Title II of the Government Corporations Appropriation Act, 1948,
referred to in subsec. (e), means title II of act July 30, 1947, ch.
358, 61 Stat. 576, which was not classified to the Code.
Codification
In subsecs. (b) and (c), ``subchapter II of chapter 15 of title
31'', ``chapter 31 of title 31'', and ``sections 9105 and 9106 of title
31'' substituted for ``Revised Statutes 3679, as amended (31 U.S.C.
665)'', ``the Second Liberty Bond Act, as amended'', and ``sections 105
and 106 of the Act of December 6, 1945 (59 Stat. 599; 31 U.S.C. 850-
851)'', respectively, on authority of Pub. L. 97-258, Sec. 4(b), Sept.
13, 1982, 96 Stat. 1067, the first section of which enacted Title 31,
Money and Finance.
Amendments
1979--Subsec. (a). Pub. L. 96-97 substituted ``$30,000,000,000'' for
``$15,000,000,000''.
1976--Subsec. (e). Pub. L. 94-273, Sec. 2(30), substituted
``September'' for ``June''.
Subsec. (f). Pub. L. 94-273, Sec. 35(a), inserted provision relating
to computation of five-year periods as of Oct. 1, 1975.

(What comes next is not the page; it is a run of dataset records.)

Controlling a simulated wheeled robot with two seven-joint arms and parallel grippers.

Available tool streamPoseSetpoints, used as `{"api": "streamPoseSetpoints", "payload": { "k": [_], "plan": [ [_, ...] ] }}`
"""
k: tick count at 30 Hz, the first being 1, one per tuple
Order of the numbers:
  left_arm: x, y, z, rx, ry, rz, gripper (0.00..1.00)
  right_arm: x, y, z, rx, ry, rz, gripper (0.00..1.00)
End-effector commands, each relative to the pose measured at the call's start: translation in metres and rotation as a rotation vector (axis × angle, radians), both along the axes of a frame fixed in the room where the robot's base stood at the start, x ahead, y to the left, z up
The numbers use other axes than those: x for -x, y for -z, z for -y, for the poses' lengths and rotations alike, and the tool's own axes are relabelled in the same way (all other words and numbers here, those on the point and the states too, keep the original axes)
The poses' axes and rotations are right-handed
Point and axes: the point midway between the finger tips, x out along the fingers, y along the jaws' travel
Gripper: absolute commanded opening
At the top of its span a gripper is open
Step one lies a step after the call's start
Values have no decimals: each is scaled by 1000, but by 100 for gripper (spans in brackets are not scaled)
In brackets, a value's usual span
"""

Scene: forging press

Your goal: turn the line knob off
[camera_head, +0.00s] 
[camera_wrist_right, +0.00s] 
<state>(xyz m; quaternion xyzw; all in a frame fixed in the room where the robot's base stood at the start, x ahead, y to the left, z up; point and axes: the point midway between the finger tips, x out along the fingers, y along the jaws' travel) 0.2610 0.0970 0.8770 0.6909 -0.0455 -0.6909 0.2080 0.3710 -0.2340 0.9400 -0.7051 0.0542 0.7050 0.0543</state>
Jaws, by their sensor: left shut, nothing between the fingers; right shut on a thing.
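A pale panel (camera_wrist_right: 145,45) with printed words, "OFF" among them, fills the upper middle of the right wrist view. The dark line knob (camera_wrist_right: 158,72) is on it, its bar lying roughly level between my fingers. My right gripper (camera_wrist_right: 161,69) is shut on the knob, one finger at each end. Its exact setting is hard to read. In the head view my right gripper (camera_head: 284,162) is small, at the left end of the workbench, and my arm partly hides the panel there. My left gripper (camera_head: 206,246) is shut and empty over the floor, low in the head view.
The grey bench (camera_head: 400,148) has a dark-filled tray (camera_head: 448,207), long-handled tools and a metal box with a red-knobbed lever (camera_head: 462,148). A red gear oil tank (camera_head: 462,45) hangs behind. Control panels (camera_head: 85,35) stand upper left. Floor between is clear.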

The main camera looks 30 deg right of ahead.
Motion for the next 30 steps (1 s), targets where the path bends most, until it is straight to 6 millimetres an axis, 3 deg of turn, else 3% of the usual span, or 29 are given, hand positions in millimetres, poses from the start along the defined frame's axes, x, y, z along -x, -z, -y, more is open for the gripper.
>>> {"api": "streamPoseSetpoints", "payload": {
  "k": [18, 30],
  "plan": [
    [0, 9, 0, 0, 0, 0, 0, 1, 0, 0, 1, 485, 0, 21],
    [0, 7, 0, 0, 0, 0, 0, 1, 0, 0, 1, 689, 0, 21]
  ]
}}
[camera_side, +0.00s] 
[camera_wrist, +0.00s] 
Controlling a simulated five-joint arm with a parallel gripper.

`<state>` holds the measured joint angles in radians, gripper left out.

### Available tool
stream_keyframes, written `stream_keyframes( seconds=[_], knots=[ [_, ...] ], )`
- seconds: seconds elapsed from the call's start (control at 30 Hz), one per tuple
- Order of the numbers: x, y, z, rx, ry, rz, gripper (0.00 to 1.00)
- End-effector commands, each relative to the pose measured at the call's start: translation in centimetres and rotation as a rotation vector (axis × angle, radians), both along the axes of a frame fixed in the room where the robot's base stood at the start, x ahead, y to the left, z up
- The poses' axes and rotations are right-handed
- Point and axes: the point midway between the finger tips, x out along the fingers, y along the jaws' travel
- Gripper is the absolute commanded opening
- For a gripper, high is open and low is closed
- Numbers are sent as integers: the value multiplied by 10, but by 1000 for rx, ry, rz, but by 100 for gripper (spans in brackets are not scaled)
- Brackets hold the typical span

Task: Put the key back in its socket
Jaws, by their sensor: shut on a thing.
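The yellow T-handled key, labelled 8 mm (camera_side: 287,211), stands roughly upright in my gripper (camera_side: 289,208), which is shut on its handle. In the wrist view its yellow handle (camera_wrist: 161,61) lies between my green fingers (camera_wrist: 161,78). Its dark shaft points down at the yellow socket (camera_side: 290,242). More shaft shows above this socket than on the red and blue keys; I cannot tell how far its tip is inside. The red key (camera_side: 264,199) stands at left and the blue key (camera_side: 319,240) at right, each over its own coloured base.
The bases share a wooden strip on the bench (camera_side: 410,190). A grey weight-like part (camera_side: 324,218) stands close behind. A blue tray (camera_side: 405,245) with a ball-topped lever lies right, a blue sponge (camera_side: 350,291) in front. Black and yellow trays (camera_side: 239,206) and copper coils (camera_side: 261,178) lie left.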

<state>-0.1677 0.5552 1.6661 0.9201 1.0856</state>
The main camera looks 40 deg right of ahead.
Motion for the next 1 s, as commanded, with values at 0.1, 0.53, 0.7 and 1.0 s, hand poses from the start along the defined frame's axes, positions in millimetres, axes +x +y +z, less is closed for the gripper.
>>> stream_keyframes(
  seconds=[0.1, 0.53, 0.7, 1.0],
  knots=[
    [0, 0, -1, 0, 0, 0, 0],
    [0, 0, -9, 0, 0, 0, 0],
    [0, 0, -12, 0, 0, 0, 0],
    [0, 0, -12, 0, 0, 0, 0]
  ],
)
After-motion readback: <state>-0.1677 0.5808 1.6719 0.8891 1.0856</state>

1975--Subsec. (a). Pub. L. 94-139, Sec. 1(a), substituted
``$15,000,000,000'' for ``$5,000,000,000''.
Subsec. (e). Pub. L. 94-139, Sec. 1(b), struck out ``December 31
and'' before ``June 30''.
1970--Subsec. (a). Pub. L. 91-446 substituted ``$5,000,000,000'' for
``$1,750,000,000''.
1966--Subsec. (a). Pub. L. 89-537 increased the limitation on the
amount of revenue bonds the TVA may issue and sell from $750,000,000 to
$1,750,000,000.
1959--Subsec. (a). Pub. L. 86-157 struck out proviso relating to the
transmission of the power construction program to the Congress by the
President with the budget estimates, and the provision for withholding
initiation of construction of new power producing projects until the
construction program of the Corporation has been before Congress in
session for ninety calendar days.
Transfer of Functions
Atomic Energy Commission abolished and functions transferred by
sections 5814 and 5841 of Title 42, The Public Health and Welfare. See
also Transfer of Functions notes set out under those sections.
Section Referred to in Other Sections
This section is referred to in section 824k of this title.